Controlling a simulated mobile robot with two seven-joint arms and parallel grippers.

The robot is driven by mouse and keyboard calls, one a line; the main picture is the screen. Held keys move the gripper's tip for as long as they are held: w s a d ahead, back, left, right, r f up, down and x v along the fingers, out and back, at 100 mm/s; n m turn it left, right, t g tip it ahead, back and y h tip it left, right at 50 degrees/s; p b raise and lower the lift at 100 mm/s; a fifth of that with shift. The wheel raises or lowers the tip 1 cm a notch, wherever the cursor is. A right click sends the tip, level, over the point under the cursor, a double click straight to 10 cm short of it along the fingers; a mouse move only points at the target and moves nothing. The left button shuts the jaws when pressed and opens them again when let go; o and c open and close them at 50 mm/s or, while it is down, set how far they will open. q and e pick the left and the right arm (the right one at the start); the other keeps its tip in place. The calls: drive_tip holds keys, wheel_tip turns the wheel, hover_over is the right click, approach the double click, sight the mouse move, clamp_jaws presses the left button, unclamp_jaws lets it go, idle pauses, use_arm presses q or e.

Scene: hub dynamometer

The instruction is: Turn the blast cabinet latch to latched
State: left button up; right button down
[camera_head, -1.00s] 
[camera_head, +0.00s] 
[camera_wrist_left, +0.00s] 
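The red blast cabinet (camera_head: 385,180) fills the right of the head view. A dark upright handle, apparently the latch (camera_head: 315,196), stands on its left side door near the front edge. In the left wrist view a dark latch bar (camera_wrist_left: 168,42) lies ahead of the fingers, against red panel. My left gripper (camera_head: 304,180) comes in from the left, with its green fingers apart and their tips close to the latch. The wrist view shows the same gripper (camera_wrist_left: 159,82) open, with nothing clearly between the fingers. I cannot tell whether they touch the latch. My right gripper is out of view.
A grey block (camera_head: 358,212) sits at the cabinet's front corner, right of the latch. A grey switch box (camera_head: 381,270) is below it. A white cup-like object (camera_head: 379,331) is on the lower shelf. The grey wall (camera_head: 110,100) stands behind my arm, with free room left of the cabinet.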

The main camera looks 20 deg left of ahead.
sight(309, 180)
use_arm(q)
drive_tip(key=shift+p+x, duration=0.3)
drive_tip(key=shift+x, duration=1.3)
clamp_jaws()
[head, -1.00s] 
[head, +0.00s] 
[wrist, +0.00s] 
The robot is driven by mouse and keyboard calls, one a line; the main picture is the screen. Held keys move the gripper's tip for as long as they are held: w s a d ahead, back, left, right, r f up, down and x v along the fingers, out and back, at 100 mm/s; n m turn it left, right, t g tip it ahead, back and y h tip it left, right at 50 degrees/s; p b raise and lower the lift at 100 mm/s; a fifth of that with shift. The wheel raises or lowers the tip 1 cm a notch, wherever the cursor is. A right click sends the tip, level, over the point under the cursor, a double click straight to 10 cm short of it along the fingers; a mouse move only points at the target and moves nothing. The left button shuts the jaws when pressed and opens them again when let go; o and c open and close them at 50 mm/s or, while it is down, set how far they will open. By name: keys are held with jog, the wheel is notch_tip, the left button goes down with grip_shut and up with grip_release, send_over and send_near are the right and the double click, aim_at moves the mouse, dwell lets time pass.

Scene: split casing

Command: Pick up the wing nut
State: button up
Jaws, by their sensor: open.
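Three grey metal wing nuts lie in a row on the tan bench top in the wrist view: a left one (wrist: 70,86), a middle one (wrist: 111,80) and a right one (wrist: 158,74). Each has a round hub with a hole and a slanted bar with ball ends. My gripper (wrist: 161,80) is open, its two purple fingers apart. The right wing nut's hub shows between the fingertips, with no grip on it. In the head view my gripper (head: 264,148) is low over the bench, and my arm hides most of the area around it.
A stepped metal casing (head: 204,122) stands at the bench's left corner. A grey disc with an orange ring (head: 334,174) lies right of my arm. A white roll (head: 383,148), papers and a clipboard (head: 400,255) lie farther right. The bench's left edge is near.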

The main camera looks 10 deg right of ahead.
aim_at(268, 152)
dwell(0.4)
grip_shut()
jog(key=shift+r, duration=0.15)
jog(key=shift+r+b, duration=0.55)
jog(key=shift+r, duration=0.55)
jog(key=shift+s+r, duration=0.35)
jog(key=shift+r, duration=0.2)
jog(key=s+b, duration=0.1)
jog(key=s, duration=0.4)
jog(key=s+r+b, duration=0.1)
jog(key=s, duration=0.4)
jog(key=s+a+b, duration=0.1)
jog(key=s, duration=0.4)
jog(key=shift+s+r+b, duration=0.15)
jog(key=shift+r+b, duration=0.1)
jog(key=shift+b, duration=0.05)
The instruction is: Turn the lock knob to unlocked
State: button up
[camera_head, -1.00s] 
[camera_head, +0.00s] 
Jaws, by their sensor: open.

__________________________________________________

Go through the listing above and report how many of its lines contain the word "instruction", with only the number as output.

[Exercise solution]
2